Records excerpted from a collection
********************

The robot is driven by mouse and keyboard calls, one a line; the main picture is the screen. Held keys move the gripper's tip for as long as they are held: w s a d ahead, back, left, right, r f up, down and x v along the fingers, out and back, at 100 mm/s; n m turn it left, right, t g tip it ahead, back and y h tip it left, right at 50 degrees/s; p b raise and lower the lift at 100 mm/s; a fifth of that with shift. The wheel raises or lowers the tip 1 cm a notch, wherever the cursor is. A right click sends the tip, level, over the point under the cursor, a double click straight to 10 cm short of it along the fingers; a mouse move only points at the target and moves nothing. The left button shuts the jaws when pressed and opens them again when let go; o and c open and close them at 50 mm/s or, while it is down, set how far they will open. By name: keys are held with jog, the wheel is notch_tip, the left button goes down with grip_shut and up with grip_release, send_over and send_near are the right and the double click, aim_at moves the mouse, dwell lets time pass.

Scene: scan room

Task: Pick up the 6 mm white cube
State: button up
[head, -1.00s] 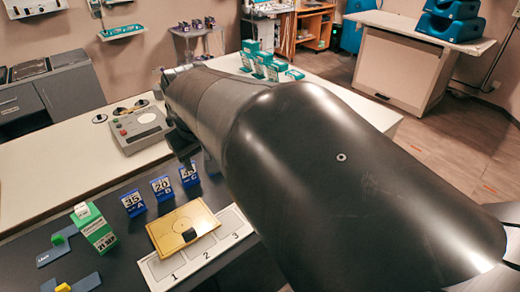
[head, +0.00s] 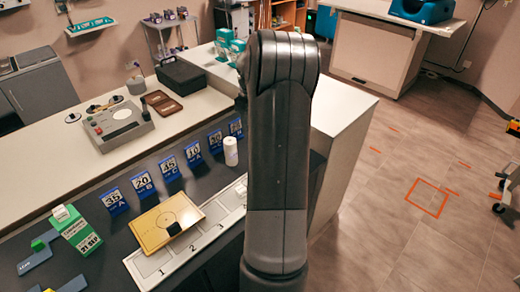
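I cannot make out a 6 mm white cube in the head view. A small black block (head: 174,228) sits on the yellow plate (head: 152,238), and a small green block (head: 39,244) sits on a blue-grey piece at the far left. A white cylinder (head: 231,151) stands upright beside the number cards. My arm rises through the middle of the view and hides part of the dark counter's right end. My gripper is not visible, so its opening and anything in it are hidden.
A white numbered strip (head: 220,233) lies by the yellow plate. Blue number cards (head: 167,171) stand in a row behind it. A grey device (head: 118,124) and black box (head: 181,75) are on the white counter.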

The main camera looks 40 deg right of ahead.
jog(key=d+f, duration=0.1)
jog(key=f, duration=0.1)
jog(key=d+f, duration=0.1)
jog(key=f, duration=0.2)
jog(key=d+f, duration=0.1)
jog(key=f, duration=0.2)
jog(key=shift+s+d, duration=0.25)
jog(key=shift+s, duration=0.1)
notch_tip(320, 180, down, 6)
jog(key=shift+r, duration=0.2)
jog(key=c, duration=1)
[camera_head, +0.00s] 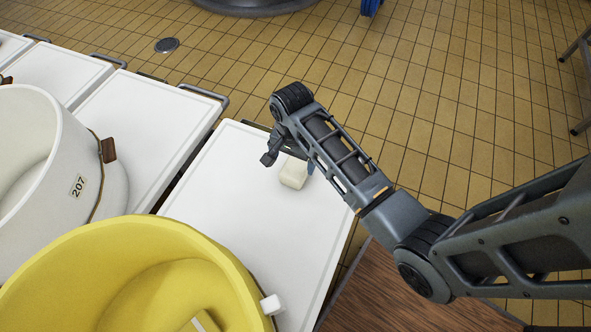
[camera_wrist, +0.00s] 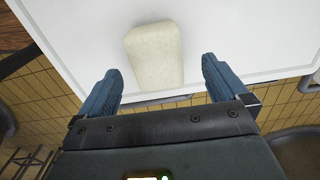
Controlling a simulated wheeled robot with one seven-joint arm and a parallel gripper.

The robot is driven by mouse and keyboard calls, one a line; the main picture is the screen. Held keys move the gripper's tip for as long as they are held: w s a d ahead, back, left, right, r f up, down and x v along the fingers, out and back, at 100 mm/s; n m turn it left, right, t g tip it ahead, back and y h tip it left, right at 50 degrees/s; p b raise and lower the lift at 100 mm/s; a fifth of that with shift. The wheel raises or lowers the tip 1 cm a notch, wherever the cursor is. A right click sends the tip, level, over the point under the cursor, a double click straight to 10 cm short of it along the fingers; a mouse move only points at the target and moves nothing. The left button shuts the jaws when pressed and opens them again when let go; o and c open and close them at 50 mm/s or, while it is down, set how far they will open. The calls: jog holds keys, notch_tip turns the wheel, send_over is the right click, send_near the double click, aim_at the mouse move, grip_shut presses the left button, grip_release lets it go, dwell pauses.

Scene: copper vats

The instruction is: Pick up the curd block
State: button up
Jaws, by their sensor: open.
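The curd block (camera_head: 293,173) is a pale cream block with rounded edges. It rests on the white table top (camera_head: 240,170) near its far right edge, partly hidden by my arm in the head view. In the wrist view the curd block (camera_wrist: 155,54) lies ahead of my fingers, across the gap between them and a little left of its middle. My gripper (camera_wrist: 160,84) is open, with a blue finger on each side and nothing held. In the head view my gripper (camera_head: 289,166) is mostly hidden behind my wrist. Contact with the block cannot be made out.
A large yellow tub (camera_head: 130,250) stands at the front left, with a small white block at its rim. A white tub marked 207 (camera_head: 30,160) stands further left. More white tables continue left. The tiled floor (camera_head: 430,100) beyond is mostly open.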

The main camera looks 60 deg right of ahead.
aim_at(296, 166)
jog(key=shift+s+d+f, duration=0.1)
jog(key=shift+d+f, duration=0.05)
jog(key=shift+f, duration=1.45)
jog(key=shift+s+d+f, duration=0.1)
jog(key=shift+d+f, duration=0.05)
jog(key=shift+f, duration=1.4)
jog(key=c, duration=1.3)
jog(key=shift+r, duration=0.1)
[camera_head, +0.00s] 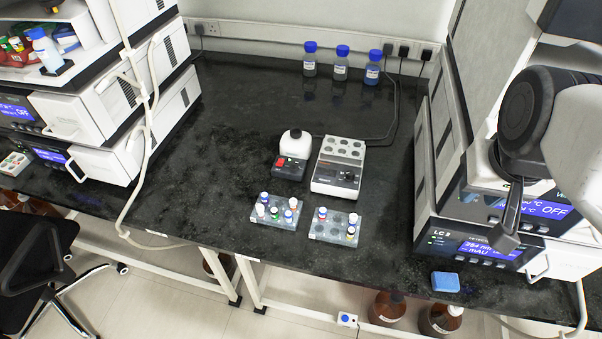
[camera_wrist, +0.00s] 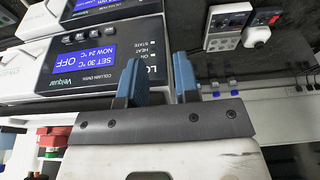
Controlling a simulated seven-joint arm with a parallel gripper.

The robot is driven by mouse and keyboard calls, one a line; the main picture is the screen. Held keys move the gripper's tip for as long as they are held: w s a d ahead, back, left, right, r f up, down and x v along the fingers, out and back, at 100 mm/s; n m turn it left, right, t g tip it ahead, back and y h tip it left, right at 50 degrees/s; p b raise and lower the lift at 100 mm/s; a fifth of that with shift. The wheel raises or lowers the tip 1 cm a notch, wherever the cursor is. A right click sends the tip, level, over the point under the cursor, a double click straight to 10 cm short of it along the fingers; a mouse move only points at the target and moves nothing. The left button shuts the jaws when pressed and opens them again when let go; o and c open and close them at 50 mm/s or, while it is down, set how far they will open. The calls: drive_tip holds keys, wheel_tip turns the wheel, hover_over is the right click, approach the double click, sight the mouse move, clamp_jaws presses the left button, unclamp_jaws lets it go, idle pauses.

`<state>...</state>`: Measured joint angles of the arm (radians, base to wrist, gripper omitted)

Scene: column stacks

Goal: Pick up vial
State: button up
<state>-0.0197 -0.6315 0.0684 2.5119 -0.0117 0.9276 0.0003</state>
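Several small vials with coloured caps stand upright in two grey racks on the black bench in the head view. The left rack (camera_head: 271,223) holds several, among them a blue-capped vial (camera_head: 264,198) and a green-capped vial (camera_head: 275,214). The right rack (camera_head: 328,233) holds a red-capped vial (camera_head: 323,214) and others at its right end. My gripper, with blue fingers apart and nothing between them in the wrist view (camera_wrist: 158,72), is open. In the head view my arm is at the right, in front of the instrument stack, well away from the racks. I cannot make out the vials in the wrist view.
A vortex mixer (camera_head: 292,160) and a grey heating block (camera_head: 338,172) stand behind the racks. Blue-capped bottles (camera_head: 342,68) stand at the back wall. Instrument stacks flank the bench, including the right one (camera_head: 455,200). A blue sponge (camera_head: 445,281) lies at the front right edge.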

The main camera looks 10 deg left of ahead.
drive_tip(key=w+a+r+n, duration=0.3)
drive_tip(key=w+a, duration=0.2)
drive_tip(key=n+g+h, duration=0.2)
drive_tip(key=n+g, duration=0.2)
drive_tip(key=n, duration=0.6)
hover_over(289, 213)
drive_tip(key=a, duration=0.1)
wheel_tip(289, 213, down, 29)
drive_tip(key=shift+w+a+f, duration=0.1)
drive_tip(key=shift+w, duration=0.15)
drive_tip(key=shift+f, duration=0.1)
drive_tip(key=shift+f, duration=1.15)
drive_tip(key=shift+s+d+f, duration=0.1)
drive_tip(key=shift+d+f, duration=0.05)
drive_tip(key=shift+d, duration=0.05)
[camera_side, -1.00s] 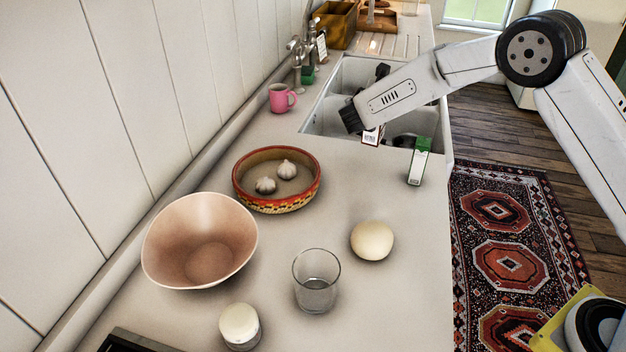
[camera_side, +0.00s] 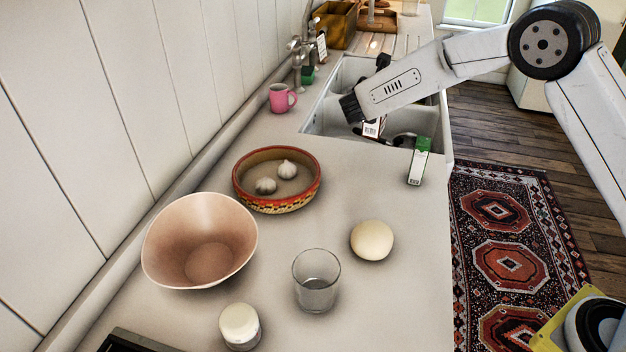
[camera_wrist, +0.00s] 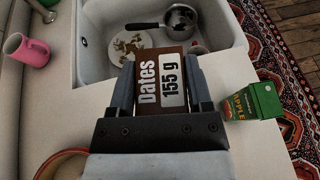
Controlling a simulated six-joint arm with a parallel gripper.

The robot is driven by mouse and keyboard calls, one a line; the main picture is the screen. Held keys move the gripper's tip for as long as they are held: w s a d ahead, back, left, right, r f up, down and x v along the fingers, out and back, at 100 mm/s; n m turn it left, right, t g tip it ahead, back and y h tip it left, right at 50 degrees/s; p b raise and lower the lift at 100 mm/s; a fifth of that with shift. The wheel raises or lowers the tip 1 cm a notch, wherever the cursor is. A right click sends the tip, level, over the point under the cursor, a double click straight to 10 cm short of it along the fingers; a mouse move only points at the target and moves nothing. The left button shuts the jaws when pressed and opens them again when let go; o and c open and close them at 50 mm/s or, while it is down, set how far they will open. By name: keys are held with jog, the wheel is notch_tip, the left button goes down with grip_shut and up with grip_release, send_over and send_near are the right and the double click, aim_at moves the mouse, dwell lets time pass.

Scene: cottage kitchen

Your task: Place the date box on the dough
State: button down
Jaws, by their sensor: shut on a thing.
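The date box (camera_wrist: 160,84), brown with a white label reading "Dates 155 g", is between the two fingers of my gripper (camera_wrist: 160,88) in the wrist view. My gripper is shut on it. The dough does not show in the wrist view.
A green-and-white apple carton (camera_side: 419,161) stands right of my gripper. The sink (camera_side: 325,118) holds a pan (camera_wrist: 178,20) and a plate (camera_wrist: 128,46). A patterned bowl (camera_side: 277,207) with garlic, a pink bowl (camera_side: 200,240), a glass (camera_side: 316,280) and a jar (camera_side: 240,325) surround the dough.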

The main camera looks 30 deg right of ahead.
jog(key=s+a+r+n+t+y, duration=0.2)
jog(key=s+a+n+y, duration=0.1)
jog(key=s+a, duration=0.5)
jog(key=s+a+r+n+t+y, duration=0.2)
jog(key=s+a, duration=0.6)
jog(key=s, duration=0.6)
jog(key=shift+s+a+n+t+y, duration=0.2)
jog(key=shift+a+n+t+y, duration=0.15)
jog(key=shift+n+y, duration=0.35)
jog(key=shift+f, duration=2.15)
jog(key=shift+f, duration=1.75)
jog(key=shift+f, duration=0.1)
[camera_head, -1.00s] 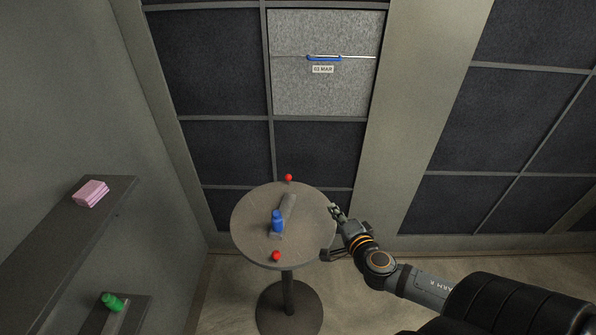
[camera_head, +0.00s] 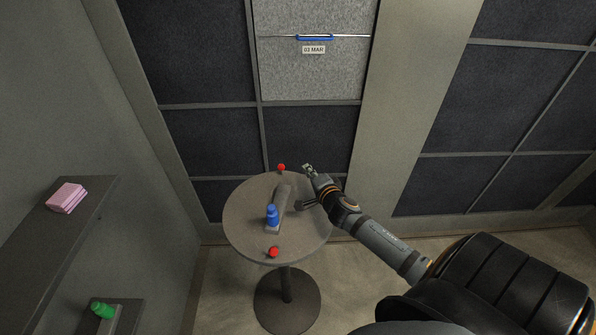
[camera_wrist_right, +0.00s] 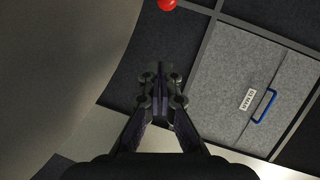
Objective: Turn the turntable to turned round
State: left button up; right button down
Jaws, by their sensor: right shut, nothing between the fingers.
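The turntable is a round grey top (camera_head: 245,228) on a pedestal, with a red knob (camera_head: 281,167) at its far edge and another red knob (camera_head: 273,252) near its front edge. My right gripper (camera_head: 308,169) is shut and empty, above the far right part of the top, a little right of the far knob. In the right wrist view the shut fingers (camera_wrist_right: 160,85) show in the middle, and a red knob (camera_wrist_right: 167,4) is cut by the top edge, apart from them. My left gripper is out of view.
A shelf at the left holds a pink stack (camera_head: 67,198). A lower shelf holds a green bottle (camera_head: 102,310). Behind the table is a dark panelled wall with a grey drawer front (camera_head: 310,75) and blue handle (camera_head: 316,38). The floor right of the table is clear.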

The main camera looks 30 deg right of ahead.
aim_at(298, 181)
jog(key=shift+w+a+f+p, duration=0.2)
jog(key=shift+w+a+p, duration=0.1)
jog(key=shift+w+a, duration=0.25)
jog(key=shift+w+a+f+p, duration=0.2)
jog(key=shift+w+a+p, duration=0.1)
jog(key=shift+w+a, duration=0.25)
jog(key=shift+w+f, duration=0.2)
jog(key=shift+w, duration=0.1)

********************

## What is expected
Set down, word for word, the lines from the one holding "Scene: scan room" through the one holding "[head, -1.00s]". Skip the pictures.

## Solution for this problem
Scene: scan room

Task: Pick up the 6 mm white cube
State: button up
[head, -1.00s] 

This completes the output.